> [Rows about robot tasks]
• • • •

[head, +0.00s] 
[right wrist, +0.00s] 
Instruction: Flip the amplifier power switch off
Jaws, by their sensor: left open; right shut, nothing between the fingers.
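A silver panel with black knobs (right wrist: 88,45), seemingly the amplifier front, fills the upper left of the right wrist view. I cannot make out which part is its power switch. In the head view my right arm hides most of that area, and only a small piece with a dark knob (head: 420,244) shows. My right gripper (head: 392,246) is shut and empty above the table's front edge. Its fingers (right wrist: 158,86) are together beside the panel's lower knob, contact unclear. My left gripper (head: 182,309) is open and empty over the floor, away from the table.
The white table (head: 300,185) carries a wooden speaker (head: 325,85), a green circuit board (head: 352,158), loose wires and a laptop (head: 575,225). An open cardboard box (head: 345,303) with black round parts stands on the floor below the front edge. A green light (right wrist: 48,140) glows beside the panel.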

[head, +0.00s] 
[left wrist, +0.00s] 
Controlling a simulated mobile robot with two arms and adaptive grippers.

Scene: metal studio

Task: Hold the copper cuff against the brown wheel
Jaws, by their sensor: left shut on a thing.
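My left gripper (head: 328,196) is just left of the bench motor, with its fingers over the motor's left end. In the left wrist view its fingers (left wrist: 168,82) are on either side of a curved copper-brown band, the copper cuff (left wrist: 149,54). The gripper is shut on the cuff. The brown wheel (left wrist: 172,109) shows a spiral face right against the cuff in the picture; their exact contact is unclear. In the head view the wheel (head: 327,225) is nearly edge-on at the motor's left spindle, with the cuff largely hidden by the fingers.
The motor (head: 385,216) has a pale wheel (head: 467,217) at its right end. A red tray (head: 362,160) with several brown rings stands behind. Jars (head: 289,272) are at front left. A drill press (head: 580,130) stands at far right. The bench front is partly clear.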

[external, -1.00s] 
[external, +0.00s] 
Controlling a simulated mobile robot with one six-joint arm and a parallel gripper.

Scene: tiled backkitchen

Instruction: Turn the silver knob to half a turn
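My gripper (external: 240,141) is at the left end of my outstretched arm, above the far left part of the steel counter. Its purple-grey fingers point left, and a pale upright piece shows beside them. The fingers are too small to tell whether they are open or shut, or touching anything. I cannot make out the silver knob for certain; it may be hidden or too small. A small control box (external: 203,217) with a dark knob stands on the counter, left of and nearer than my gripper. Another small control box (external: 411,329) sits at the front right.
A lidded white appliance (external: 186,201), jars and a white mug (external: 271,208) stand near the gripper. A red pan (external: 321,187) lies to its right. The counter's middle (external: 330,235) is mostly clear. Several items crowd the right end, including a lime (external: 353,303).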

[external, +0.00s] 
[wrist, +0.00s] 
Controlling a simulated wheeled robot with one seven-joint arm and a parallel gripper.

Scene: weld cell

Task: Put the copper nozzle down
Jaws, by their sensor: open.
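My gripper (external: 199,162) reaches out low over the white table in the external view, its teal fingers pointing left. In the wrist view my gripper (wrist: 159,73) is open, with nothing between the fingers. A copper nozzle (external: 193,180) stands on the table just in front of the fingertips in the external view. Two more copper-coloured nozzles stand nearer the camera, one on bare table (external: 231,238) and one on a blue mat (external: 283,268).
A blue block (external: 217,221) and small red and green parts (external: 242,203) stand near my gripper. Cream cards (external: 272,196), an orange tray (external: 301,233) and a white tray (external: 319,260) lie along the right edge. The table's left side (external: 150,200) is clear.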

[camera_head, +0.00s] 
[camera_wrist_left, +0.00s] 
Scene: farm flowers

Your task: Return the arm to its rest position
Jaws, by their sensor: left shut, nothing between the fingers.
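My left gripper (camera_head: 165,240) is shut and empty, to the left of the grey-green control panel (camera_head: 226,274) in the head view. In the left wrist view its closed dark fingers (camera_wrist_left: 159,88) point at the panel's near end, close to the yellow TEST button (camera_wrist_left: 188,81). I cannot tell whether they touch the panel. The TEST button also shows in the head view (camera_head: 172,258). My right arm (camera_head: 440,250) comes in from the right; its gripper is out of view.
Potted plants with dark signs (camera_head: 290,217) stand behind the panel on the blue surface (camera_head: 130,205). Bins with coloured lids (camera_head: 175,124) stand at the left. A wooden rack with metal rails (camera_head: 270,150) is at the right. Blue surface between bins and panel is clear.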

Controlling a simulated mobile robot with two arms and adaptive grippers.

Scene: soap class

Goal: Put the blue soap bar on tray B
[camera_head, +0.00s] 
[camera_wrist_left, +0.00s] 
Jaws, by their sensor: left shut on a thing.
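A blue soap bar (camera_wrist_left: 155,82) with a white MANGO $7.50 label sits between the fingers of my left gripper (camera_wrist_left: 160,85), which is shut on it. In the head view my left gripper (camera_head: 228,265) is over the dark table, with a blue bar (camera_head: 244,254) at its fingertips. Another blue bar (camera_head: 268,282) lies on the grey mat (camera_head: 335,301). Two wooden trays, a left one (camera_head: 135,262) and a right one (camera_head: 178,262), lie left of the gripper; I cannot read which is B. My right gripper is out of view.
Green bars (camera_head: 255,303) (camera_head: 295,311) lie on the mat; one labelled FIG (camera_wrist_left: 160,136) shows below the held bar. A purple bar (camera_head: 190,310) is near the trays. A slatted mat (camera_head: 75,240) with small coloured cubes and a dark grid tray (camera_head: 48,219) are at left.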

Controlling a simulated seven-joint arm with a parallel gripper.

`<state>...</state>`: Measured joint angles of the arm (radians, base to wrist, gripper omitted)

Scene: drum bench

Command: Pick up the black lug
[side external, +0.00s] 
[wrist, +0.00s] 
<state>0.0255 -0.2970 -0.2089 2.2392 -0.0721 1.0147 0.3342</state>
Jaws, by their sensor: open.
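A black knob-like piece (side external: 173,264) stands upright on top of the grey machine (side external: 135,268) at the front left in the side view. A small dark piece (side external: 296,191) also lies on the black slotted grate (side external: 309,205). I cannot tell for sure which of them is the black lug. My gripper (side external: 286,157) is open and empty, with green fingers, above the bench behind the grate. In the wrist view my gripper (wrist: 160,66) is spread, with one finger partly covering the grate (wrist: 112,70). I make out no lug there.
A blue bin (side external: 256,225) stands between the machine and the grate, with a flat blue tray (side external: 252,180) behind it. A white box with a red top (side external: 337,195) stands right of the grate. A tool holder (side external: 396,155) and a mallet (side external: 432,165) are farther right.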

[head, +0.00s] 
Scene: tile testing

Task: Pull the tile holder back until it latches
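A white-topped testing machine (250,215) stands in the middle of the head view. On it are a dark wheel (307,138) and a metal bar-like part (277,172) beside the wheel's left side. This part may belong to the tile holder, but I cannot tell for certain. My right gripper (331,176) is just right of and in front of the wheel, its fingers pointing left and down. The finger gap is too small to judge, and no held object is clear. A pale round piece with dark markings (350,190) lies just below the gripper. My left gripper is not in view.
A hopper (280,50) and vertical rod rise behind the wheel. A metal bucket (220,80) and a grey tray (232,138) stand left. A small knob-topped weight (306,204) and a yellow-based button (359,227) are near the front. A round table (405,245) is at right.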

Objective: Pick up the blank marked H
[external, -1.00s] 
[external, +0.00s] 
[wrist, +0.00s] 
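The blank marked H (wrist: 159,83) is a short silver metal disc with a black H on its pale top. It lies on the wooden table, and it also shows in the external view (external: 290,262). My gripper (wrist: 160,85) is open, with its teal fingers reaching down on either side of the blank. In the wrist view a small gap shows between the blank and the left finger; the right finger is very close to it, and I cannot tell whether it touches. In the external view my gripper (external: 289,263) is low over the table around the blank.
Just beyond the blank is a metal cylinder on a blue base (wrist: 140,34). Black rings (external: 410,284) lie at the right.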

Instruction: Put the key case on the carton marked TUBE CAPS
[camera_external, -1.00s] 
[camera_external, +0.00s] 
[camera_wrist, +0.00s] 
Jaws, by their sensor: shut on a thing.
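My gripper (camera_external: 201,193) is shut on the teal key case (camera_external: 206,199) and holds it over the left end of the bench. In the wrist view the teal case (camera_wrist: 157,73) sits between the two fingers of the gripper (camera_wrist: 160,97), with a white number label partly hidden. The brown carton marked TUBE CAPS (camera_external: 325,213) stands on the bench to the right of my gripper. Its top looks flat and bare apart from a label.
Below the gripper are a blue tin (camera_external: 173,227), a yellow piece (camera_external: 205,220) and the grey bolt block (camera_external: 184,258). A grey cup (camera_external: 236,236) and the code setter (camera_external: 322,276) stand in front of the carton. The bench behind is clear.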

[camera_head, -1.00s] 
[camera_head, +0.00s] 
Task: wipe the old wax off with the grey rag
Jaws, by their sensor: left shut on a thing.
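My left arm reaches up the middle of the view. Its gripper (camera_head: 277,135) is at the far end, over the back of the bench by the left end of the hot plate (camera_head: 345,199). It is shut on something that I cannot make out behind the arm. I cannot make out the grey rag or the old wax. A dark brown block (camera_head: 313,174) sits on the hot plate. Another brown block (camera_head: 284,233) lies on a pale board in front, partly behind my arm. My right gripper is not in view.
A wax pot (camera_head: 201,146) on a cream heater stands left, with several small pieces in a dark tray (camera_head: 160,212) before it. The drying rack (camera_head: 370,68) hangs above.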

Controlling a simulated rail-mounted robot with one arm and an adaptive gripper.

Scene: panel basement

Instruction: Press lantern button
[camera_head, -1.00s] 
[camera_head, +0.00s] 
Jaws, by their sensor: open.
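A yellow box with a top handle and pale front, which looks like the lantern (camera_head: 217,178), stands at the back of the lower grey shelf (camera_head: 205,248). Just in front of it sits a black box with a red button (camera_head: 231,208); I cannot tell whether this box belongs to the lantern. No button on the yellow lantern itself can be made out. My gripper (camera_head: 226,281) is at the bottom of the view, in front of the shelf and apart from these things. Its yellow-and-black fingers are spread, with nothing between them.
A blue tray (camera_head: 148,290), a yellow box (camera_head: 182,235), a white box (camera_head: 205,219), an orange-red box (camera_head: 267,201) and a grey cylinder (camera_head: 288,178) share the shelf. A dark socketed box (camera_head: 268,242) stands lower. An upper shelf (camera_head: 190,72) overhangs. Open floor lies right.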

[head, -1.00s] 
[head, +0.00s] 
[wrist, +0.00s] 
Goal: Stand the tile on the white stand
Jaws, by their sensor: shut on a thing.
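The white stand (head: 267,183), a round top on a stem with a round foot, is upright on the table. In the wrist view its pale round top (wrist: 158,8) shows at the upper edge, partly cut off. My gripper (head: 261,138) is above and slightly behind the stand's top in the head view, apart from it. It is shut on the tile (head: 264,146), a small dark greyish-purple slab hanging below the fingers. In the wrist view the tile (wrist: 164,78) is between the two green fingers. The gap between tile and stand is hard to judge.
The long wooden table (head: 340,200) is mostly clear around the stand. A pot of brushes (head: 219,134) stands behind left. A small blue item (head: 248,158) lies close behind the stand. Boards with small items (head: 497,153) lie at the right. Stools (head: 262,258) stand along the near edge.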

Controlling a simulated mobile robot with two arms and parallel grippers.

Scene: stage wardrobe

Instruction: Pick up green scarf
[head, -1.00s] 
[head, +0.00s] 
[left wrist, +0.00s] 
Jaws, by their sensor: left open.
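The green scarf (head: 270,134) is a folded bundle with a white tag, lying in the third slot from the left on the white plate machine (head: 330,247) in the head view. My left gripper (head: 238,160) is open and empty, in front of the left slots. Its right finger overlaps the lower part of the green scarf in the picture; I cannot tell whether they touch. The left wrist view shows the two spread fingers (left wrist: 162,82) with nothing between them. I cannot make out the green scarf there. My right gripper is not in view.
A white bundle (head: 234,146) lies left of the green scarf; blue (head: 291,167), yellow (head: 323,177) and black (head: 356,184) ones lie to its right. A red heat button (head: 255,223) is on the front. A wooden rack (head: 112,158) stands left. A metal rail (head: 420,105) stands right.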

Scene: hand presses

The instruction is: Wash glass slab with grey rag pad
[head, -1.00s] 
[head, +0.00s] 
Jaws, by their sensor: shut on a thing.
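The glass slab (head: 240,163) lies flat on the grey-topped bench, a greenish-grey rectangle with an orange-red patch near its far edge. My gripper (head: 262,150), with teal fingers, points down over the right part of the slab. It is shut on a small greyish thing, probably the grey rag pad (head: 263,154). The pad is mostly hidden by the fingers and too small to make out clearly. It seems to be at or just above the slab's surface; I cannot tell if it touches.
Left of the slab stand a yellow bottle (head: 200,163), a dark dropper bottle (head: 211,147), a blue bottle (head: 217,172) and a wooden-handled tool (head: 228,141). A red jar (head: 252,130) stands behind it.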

• • • •

> [Instructions to follow] From the line with "wrist, gripper omitted)" through the line with "Scene: tile testing", repeat every line exactly, both ends included, and nothing outside that range.

> [Correct answer]
`<state>...</state>`: Measured joint angles of the arm (radians, base to wrist, gripper omitted)

Scene: drum bench

Command: Pick up the black lug
[side external, +0.00s] 
[wrist, +0.00s] 
<state>0.0255 -0.2970 -0.2089 2.2392 -0.0721 1.0147 0.3342</state>
Jaws, by their sensor: open.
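A black knob-like piece (side external: 173,264) stands upright on top of the grey machine (side external: 135,268) at the front left in the side view. A small dark piece (side external: 296,191) also lies on the black slotted grate (side external: 309,205). I cannot tell for sure which of them is the black lug. My gripper (side external: 286,157) is open and empty, with green fingers, above the bench behind the grate. In the wrist view my gripper (wrist: 160,66) is spread, with one finger partly covering the grate (wrist: 112,70). I make out no lug there.
A blue bin (side external: 256,225) stands between the machine and the grate, with a flat blue tray (side external: 252,180) behind it. A white box with a red top (side external: 337,195) stands right of the grate. A tool holder (side external: 396,155) and a mallet (side external: 432,165) are farther right.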

[head, +0.00s] 
Scene: tile testing

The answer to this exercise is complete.